Und sie kommen in Scharen. Die holsteinische 2.000-Seelen-Gemeinde Wacken wird einmal im Jahr von einer 40fachen Übermacht Schwarzgekleideter gestürmt. Es herrscht Ausnahmezustand. Zum Frühstück, Mittagessen und Abendbrot gibt’s kalte Dosenravioli mit Bier, geduscht wird mit dem Felgenreiniger der Autowaschanlage und geschlafen einfach gar nicht. Archaische Rituale spielen sich ab: Pärchen beim Schlammringen, Jungs bei Trinkspielen, die der Waterboarding-Folter ähneln, und die „Wall of Death“ (Mauer des Todes). Dabei bilden die Besucher zwei Fronten und rennen martialisch brüllend aufeinander zu wie prähistorische Krieger. Wer den Zusammenprall überlebt, hat aber noch den Besuch eines tagelang benutzten Dixiklos zu bestehen.
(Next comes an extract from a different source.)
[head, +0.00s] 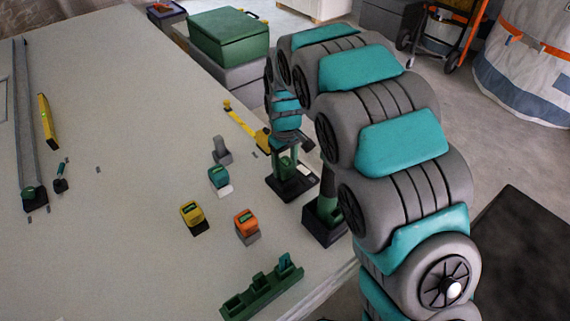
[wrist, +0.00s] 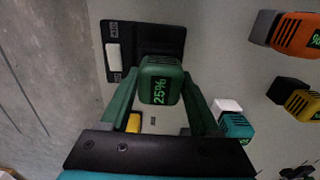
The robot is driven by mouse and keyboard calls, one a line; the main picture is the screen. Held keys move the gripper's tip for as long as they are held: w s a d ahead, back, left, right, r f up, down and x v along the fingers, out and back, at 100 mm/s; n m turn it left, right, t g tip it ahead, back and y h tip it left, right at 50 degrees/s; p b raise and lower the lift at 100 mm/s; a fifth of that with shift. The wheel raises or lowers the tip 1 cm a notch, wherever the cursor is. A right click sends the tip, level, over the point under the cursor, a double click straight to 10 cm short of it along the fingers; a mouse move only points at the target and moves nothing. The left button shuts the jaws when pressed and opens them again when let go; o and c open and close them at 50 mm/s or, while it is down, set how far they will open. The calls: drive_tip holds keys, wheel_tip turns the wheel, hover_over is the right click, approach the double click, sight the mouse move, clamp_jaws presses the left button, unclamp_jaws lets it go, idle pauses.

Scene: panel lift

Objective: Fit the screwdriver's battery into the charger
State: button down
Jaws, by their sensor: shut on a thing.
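My gripper (head: 286,150) is shut on a green battery (wrist: 160,82) marked 25%, seen between the two fingers in the wrist view. It hangs over or close to a dark plate (wrist: 170,42) with a white block at one end, which also shows in the head view (head: 302,181). I cannot tell whether the battery touches the plate. A long green block with several bays (head: 262,291) lies at the table's front edge; I cannot tell which of the two is the charger. A dark green tool on a black base (head: 322,226), perhaps the screwdriver, is partly hidden by my arm.
Teal (head: 218,177), yellow (head: 192,213) and orange (head: 246,222) batteries and a grey piece (head: 221,150) stand left of my gripper. A green box (head: 228,38) stands at the back. The table's left-middle is mostly clear.

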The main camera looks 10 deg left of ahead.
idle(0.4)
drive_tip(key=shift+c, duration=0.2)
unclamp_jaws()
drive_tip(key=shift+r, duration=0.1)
Damit die Festivalsaison nicht allzu viele Opfer fordert, hat der Autor Oliver Uschmann im Münchner Heyne-Verlag den Ratgeber „Überleben auf Festivals“ (2012) veröffentlicht. Darin beschreibt der Musikjournalist die Charakteristika der unterschiedlichen Typen von Besuchern und Künstlern. Zum Beispiel erklärt er, daß Rockfans überraschend konservativ sind. Sie legen höchsten Wert auf „handgemachte“ Musik. Ihre Lieblingsworte zur Auszeichnung geschätzter Künstler sind „ehrlich“ und „grundsolide“. Dabei sind sie auch tolerant. Ihre Anerkennung kann grundsätzlich jeder erlangen, der den Nachweis grundsolider Arbeit liefert: „Das amtliche Brett!“ Das amtliche Brett ist sozusagen Aufenthaltsgenehmigung und Arbeitserlaubnis für das Rockreich.
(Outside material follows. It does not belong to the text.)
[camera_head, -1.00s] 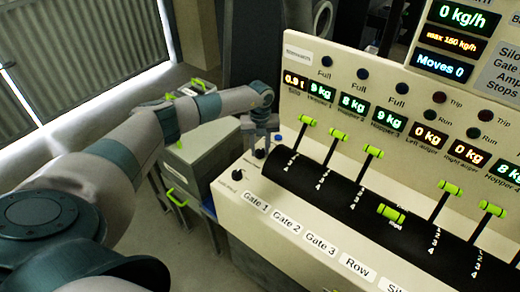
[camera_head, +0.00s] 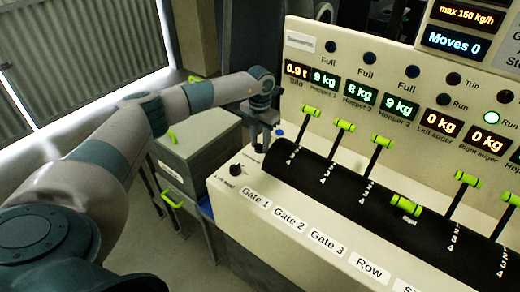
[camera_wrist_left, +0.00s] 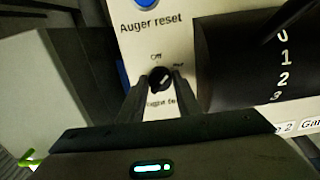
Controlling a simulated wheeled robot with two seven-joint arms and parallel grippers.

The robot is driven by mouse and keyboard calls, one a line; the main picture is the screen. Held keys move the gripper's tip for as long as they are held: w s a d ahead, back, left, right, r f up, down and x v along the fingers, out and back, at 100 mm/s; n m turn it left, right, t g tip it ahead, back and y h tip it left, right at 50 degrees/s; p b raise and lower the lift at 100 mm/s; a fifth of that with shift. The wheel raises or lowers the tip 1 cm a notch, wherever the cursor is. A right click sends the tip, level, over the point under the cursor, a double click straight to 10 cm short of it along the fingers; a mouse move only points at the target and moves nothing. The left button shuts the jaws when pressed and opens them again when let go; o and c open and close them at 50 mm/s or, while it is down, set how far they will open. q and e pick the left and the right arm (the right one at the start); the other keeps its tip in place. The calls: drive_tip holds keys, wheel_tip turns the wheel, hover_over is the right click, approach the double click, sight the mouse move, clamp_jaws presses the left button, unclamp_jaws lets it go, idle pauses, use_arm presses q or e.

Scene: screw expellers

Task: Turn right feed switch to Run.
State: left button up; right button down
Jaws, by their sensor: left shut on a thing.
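The right feed switch (camera_wrist_left: 160,78) is a small black round knob on the cream panel, seen in the left wrist view. Its pale mark slants up and right, toward the partly covered label at the upper right; "Off" is above it. The label below is partly hidden by my fingers. My left gripper (camera_wrist_left: 158,88) has a finger on each side of the knob and is shut on it. In the head view my left gripper (camera_head: 262,145) comes down at the panel's left end and hides the knob. My right gripper is not in view.
The left feed knob (camera_head: 236,169) is just nearer than my gripper. A blue auger reset button (camera_head: 280,133) is behind it. The black drum (camera_head: 340,195) with several green-handled levers lies to the right. A grey cabinet (camera_head: 200,150) stands left of the panel.

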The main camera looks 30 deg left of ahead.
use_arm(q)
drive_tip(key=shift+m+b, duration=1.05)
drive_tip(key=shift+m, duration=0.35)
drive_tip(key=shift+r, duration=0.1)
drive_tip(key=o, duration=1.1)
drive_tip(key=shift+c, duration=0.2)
Uschmann beschreibt soziologisch interessante Phänomene. Wenn die Besucher auf das Festivalgelände strömen, bilden sich nach seiner Beobachtung automatisch abgegrenzte Siedlungen sozial gleichrangiger Gruppen: Die „Villenviertel“ der Wohnmobile, die Mittelschicht-Gegenden der Zwei-Mann-Iglus und die Slums der schiefen Einerzelte. Die klassenlose Gesellschaft? Fehlanzeige. Und dennoch bleiben die Veranstaltungen erstaunlich friedlich dafür, daß Zehntausende junger Leute, Alkohol, Sonne und laute Musik zusammenwirken. Der Ausländeranteil des Publikums entfällt überwiegend auf Skandinavier.
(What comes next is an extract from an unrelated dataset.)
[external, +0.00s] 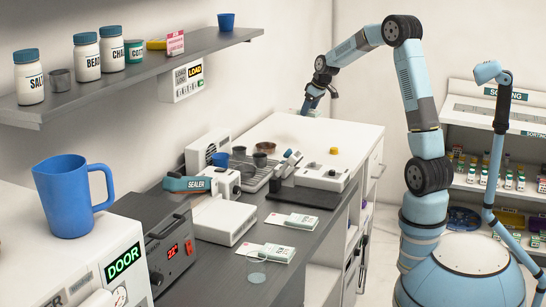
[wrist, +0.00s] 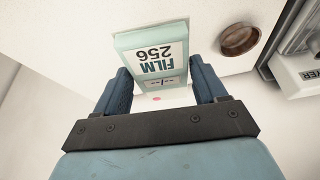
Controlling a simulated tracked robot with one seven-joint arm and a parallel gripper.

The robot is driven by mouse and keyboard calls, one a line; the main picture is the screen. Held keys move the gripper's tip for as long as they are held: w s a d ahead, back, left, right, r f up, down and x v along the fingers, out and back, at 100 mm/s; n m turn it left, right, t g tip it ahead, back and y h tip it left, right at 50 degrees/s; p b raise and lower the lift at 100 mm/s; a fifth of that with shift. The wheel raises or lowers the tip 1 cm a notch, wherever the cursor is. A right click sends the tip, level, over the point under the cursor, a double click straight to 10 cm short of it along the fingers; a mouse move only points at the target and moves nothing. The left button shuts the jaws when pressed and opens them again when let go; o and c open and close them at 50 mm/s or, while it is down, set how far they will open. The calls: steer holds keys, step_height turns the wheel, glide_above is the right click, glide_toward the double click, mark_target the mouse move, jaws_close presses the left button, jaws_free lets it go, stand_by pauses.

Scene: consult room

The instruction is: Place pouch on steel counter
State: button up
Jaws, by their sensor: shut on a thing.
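The pouch, a pale teal packet with a white label reading FILM 256 (wrist: 152,48), sits between the blue fingers of my gripper (wrist: 163,80) in the wrist view. My gripper is shut on it. In the external view my gripper (external: 317,103) is at the far end, over the back part of the white worktop (external: 300,133). Only a small pale bit of the pouch shows there; whether it touches the worktop is unclear. The grey steel counter (external: 225,275) runs along the wall nearer the camera, with equipment on it.
On the worktop are a brown dish (wrist: 240,39) and a yellow item (external: 334,151). A wall shelf (external: 150,68) overhangs the counter.

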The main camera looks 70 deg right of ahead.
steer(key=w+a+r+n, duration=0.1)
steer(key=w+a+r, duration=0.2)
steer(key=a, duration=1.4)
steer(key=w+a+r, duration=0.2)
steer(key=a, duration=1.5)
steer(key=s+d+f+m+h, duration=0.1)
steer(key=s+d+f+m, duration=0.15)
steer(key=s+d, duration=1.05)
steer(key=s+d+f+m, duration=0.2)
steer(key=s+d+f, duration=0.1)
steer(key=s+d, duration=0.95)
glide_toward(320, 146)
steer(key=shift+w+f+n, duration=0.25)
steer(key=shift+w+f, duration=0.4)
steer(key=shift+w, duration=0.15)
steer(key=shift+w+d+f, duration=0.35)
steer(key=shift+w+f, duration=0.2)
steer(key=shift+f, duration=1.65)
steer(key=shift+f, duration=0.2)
Für die Gemeinden in strukturarmen Regionen sind die Festivals ein echter Wirtschaftsfaktor. In Wacken profitieren die Einwohner im Pro-Kopf-Durchschnitt mit über 4.000 Euro von der Veranstaltung. Sie sind nicht die einzigen, die profitieren: Pfandsammler Eduard Lüning lebt vom Dosenpfand, das er von April bis September auf deutschen Festivals aufhebt. In einer Saison sammelt er etwa fünfzigtausend Dosen und kommt damit auf einen Verdienst von knapp 13.000 Euro. Wie das funktioniert, hat er in seinem Buch „Mit Dosenpfand zum Wohnmobil“ (2011) geschildert.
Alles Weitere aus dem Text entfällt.